February 21st, 2025

Old-growth logging was ‘goal’ of Interfor: B.C. Forest Appeals Commission decision


By Canadian Press on February 19, 2025.

British Columbia’s Forest Appeals Commission has upheld a finding that forestry giant Interfor violated provincial legislation when it harvested cut blocks that overlapped with proposed old-growth management areas meant to be preserved.

The commission’s panel found Interfor committed eight contraventions of the Forest and Range Practices Act by logging between 2012 and 2016 in the Arrow Lakes area of southeastern B.C.

However, in its decision issued Feb. 13, the panel set the fine at $280,000, down from $360,000 levied by a Forests Ministry district manager in 2022.

The decision posted to the commission’s website says Interfor’s site plans for the cut blocks did not meet requirements laid out in the forest stewardship plan, including a failure to provide a rationale for logging in old-growth areas.

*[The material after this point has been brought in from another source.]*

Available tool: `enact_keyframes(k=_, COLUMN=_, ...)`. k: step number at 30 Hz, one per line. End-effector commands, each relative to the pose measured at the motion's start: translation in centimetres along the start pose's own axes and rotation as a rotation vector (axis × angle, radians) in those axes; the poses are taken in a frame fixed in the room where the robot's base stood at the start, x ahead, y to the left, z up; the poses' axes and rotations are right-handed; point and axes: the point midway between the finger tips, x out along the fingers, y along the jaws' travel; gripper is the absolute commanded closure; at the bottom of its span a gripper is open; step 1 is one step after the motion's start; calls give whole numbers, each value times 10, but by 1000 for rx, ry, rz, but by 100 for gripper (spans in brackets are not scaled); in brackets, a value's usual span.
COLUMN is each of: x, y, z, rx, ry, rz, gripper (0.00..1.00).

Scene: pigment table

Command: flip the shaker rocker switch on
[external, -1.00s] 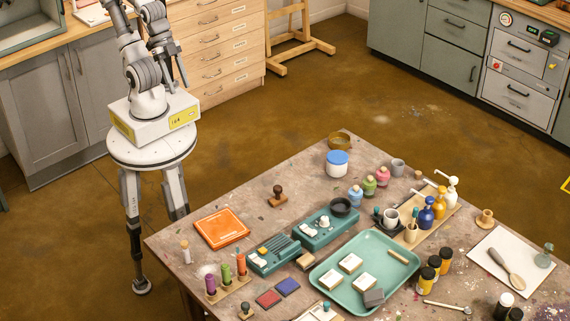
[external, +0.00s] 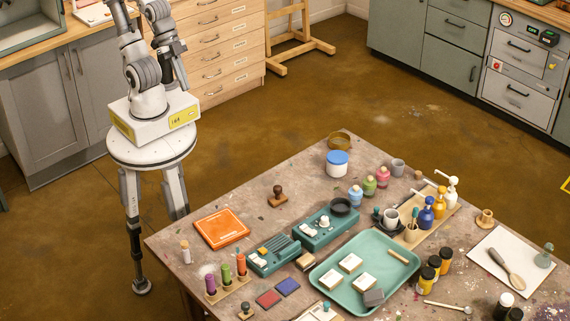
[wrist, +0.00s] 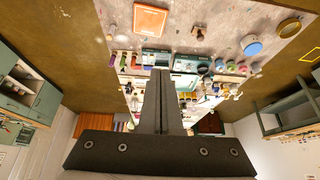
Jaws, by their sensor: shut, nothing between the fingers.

Instead, it says the configuration of the cut blocks “indicates that the harvesting of (old-growth management areas) was a goal for Interfor, rather than confining such harvesting to exceptional circumstances,” as required by the stewardship plan.

The decision notes the district manager who handed out the initial fine found no indication that the company based in Burnaby, B.C., deliberately ignored the requirements laid out in the plan.

Still, it says the province, which was the respondent in Interfor’s appeal, indicated the cutting into old-growth management areas were “large and excessive,” destroying about 82 hectares and causing “significant harm” to nearby habitat.

A representative of Interfor did not immediately respond to a request for comment.

The decision by the commission says Interfor acknowledged that the logging had involved old-growth management areas.

But the company claimed it had nonetheless complied with its forest stewardship plan based on its interpretation that nothing in the plan or the provincial law expressly or implicitly limited the size, extent or frequency of logging incursions into old-growth management areas.

The commission disagreed, finding the company “ought to have known” that an element of the plan allowing for the modification of old-growth boundaries in specific circumstances was meant for slight, not significant changes.

The decision further notes that in 2010, the province’s deputy chief forester issued the rationale for determining the annual allowable cut for the area.

At the time, it says the deputy noted “the retention of an appropriate area of old growth forest is a key consideration to conserving landscape-level biodiversity.”

In determining the annual allowable cut, the old-growth management areas were excluded from B.C.’s timber harvesting land base.

Based on that, the decision says Interfor ought to have known the province did not hold the view the company could log old-growth as it claimed it had the right to.

An expert called by the province to provide evidence at the appeal hearing held in January 2024 found one of the cut blocks where logging overlapped with an old-growth management area by 82 per cent contained “very large old-growth forest on one of the most productive sites … and provided exceptional biodiversity value.”

In another cut block, the decision says about 100 per cent of the logged area fell within an old-growth management area.

The estimated volume of timber harvested from the old-growth areas was about 38,000 cubic metres, with a market value of about $4.4 million.

The estimated economic benefit after subtracting the company’s costs to undertake the logging was more than $1.8 million, the decision says.